No âmbito deste projecto, a PACO organizou uma conferência sobre conteúdo local que reuniu grandes projectos, representantes do Governo, sociedade civil, pequenas e médias empresas e mulheres do sector formal e informal. O encontro permitiu expor desafios, trocar experiências e identificar soluções conjuntas.
Resistências e limitações
Apesar da pertinência da iniciativa, a PACO enfrenta limitações financeiras que dificultam a sua expansão. Mais ainda, a resistência das grandes empresas em apoiar projectos desta natureza tem sido um dos principais obstáculos. “A aceitação por parte das empresas é um ponto muito preocupante. Ainda não tivemos apoio significativo. Não sei se é apenas no mercado nacional ou se é uma tendência internacional, mas sentimos claramente esta barreira”, reconhece Langa.

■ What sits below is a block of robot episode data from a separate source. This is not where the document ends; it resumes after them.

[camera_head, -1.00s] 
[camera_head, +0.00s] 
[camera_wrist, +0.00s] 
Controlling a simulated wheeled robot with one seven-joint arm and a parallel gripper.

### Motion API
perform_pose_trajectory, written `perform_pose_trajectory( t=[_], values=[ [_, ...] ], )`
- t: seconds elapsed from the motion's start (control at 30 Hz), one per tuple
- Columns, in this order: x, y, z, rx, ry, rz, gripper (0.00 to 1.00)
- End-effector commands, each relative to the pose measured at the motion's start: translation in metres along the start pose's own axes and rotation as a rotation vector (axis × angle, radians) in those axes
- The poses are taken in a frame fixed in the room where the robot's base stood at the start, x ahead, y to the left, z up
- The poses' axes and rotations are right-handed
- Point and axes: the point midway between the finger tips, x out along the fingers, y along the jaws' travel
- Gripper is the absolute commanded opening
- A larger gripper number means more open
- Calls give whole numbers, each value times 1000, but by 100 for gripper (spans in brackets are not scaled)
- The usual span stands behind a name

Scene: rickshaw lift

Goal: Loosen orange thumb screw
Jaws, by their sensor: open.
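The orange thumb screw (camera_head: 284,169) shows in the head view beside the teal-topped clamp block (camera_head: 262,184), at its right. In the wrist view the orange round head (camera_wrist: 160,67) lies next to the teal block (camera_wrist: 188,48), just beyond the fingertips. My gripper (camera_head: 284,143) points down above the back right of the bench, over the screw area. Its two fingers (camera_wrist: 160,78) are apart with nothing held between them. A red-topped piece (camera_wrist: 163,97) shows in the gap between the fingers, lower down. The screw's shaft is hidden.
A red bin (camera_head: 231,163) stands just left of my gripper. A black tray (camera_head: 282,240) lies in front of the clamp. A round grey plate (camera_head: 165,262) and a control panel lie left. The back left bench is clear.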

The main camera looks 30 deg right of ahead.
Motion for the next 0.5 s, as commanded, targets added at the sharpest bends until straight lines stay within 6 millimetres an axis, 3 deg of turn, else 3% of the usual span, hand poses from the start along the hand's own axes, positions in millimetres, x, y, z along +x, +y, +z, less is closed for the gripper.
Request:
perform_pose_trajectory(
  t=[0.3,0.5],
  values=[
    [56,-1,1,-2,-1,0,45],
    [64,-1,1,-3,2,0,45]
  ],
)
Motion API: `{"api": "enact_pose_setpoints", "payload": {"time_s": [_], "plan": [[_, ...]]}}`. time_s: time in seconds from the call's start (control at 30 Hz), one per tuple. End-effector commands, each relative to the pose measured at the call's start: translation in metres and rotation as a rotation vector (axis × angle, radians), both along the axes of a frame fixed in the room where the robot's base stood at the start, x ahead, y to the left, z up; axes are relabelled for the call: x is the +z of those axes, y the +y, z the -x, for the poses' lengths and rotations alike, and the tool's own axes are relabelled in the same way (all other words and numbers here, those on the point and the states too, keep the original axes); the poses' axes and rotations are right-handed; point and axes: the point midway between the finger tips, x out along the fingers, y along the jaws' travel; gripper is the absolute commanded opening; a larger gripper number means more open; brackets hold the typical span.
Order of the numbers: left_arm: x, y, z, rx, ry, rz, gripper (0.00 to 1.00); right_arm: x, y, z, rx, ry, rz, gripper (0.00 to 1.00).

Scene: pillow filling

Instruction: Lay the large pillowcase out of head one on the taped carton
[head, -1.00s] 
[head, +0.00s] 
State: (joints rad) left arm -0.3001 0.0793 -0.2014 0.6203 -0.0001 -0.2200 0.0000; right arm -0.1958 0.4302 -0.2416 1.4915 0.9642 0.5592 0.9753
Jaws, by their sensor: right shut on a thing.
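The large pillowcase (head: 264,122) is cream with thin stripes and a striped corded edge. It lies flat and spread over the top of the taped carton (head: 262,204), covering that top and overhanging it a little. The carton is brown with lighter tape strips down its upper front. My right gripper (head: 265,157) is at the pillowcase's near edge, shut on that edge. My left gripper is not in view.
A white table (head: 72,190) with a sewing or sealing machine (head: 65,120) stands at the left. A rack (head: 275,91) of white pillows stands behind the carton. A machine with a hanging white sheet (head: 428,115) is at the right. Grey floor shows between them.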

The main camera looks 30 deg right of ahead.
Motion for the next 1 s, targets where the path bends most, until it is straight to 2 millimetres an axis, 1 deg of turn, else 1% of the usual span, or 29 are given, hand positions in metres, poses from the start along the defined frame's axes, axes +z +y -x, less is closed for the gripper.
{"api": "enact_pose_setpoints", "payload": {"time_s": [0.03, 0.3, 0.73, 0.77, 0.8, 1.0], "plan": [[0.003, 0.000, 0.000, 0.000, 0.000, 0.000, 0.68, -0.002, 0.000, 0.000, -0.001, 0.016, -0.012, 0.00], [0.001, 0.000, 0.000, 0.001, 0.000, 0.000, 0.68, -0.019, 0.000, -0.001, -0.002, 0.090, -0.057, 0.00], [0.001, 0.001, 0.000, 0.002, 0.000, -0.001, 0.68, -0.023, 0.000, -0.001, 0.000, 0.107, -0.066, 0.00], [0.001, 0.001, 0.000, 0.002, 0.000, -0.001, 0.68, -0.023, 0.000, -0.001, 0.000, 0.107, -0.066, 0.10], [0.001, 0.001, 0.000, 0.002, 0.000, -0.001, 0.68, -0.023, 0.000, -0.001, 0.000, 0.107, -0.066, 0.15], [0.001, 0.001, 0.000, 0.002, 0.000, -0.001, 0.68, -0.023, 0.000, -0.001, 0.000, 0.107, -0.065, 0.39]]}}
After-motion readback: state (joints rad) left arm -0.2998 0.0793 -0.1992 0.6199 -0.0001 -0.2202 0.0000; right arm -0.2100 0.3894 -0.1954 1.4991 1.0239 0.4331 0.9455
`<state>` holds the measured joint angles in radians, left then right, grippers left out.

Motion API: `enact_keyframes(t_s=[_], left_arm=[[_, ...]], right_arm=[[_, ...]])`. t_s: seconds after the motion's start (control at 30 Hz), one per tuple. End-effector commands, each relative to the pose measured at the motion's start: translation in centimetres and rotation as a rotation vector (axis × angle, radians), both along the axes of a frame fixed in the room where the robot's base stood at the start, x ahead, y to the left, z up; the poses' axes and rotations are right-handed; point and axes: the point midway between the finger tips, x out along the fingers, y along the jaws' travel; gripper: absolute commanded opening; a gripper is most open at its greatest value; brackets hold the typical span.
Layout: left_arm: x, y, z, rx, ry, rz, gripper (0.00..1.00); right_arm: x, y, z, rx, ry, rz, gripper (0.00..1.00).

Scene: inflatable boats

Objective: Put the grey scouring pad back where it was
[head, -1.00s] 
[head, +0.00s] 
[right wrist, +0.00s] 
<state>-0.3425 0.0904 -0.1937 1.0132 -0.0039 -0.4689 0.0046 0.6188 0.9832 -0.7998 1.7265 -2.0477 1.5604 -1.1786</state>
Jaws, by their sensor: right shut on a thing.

Segundo a executiva, o objectivo da PACO é posicionar-se como elo de ligação entre comunidades e grandes projectos, criando parcerias estratégicas que permitam sair da teoria para a prática. “Não se trata apenas de dar formação. É preciso ir ao terreno, apoiar na formalização de negócios, recolher as preocupações das comunidades e leválas para a mesa dos grandes projectos”, acrescenta.
Exigência de maior transparência nos gastos dos megaprojectos
Para Cristiana Langa, a solução passa também pela adopção de planos mais claros e práticos de desenvolvimento de conteúdo local. Defende que os megaprojectos deveriam revelar, de forma regular, os seus gastos mensais e discriminar o que compram dentro e fora de Moçambique. Com base nesse levantamento, seria possível mapear oportunidades concretas de fornecimento local.
“Será que não temos empresas moçambicanas capazes de fornecer muitos destes produtos e serviços? Se não têm capacidade, não deveríamos ajudá-las a adquirir competências? Existem bens e serviços que os moçambicanos já podem entregar, mas, como não têm oportunidade, os projectos acabam a comprar fora. Isso precisa de mudar”, reforça.
A gestora dá exemplos práticos para sustentar a sua posição: “Por que motivo compramos batata na África do Sul? Será que não há produção suficiente em Moçambique? A PACO pode ir ao terreno, identificar uma associação de produtores, capacitá-los e colocá-los como fornecedores. É este know-how que queremos transmitir. Mas para isso precisamos de trabalhar em parceria com outras entidades e com o apoio dos grandes projectos.”
Um compromisso que resiste às dificuldades
Apesar das dificuldades, Cristiana Langa assegura que a PACO não desistirá de lutar pela transformação do discurso em acção. “O nosso foco não é apenas nas mulheres. Não queremos retirar espaço aos homens. O que queremos é empoderar a mulher, fazê-la sentir que pode falar, decidir e participar activamente”, sublinha.
A PACO, que está no mercado há pouco mais de um ano, procura afirmar-se como uma instituição de referência na ligação entre comunidades e megaprojectos. A organização aposta em pilares como o empoderamento local, o procurement estratégico e o desenvolvimento comunitário, apoiando pequenas e médias empresas em processos de capacitação e formalização.
Cristiana Langa realça que este caminho ainda está no início, mas acredita que, com maior envolvimento dos megaprojectos e um compromisso sério por parte das instituições, Moçambique poderá, finalmente, transformar o conteúdo local de um ideal em resultados concretos para a população.